Та же амбициозность была присуща и ТОФЭ. С помощью математического моделирования предстояло привести экономику в такое оптимальное состояние, при котором обеспечивается максимально полное и эффективное использование имеющихся производственных ресурсов, а выпуски всех видов продукции согласованы между собой и с конечным потреблением.

Экономическая реформа 1965 г. и ее последствия

Мероприятия экономической реформы 1965 г. достаточно подробно рассмотрены многочисленными исследователями, поэтому остановимся только на ее основных положениях. В содержательном аспекте реформа включала в себя два направления преобразований. Первое – исправление ошибок хрущевского правления и возврат с территориального хозяйственного управления и планирования на отраслевое. Второе – продолжение совершенствования методов планирования и управления экономикой и расширение хозяйственной самостоятельности предприятий, но с опорой на результаты научной дискуссии предшествующих лет.

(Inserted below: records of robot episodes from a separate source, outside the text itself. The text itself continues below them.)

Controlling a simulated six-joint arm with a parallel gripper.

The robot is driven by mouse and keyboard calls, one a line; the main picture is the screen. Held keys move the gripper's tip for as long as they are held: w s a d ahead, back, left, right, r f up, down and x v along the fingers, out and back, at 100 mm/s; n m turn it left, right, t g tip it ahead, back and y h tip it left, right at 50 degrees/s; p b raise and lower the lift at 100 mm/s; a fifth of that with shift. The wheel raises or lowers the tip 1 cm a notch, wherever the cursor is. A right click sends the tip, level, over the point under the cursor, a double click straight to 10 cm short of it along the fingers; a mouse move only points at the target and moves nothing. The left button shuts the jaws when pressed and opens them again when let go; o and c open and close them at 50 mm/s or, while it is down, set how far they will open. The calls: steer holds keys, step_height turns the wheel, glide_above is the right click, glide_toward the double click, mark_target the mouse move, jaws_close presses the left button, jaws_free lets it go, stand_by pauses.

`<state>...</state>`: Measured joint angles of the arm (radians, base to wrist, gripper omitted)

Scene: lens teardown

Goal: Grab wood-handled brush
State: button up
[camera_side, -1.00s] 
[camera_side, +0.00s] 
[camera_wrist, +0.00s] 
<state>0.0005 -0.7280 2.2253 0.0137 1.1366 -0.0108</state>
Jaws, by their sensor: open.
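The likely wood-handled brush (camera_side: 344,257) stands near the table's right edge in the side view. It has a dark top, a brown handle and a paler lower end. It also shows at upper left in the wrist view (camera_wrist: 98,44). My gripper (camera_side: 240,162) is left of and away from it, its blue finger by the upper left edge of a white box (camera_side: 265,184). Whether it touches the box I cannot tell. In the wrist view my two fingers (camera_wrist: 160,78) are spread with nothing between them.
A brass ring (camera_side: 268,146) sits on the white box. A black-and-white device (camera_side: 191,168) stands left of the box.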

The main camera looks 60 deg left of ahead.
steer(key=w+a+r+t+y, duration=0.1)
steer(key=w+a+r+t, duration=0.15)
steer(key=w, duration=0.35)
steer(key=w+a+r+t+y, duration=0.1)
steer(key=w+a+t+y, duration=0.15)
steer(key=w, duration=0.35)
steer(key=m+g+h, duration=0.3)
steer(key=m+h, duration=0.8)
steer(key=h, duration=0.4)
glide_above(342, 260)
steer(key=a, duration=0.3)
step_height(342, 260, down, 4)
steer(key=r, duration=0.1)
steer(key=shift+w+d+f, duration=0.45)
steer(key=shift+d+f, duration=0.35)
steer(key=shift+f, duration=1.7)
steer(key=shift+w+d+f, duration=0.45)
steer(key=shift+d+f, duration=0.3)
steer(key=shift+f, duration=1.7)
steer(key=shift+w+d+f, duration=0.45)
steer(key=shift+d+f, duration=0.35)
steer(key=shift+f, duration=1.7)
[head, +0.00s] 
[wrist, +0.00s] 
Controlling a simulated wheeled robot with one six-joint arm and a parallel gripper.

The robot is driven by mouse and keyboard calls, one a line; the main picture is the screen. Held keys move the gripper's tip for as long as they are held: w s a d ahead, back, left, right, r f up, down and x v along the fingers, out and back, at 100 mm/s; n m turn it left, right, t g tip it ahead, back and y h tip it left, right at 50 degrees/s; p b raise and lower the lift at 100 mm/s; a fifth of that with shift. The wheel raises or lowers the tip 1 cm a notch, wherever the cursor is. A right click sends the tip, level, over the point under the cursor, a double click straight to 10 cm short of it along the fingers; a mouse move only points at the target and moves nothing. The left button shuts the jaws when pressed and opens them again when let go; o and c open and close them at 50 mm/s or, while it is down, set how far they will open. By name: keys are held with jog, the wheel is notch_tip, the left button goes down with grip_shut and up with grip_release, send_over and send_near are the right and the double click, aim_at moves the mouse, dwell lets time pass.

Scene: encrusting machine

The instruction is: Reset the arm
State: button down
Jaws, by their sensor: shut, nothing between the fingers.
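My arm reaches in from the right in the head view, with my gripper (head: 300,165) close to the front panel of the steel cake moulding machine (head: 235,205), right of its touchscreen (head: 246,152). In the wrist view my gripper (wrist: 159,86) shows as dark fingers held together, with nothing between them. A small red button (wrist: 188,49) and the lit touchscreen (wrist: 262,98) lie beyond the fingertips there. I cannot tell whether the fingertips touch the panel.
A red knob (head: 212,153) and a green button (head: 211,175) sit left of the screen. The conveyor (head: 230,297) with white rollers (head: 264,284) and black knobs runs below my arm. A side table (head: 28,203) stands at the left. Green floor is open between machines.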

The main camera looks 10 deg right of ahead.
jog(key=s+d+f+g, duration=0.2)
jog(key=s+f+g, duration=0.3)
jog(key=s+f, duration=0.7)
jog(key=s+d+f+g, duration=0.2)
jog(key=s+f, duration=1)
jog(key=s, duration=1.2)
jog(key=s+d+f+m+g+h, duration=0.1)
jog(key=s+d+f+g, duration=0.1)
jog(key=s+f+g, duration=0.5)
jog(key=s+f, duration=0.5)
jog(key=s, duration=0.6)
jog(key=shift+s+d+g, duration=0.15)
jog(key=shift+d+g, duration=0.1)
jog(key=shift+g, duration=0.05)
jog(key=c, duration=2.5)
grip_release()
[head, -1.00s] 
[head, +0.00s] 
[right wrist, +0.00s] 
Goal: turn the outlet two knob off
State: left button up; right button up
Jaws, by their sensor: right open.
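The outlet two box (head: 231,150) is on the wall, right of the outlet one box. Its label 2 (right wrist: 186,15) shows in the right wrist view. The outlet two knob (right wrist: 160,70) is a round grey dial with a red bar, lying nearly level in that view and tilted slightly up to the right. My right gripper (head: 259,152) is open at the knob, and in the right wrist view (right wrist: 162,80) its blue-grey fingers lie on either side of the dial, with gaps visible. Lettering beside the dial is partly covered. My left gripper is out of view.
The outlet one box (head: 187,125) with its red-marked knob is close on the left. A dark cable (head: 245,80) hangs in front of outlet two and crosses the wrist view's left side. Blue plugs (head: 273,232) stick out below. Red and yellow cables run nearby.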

Расширение прав хозяйствующих субъектов выразилось в том, что предприятия обязаны были самостоятельно определять детальную номенклатуру и ассортимент продукции, устанавливать долговременные договорные связи с поставщиками и потребителями, определять структуру управления, численность работников, размеры материального поощрения. За невыполнение договорных обязательств предприятия подвергались финансовым санкциям.

Работа предприятия оценивалась по показателям прибыли и рентабельности. За счет прибыли предприятия получили возможность формировать фонды развития производства, материального поощрения, социально-культурных мероприятий и жилищного строительства. Средства фонда развития производства предприятия могли по своему усмотрению (но в рамках действующего законодательства) направлять на замену устаревшего оборудования, проведение мероприятий по улучшению технологии производства и повышению качества продукции. Тем самым возрастала роль децентрализованных вложений в развитие производства.

Не стоит думать, что перевод прибыли в разряд основных оценочных показателей работы предприятий означал внедрение рыночных элементов в советскую экономику. При капитализме прибыль – это то, ради чего открывают бизнес и вкладывают в него силы, знания и деньги. Прибыль является отражением экономической деятельности компании в денежном эквиваленте. Это показатель качества, популярности и успешности продаж продукции, характеристика положения компании на конкурентном рынке. Полученная прибыль направляется на расширение бизнеса, улучшение условий труда, поощрение владельцев бизнеса, топ-менеджеров и работников.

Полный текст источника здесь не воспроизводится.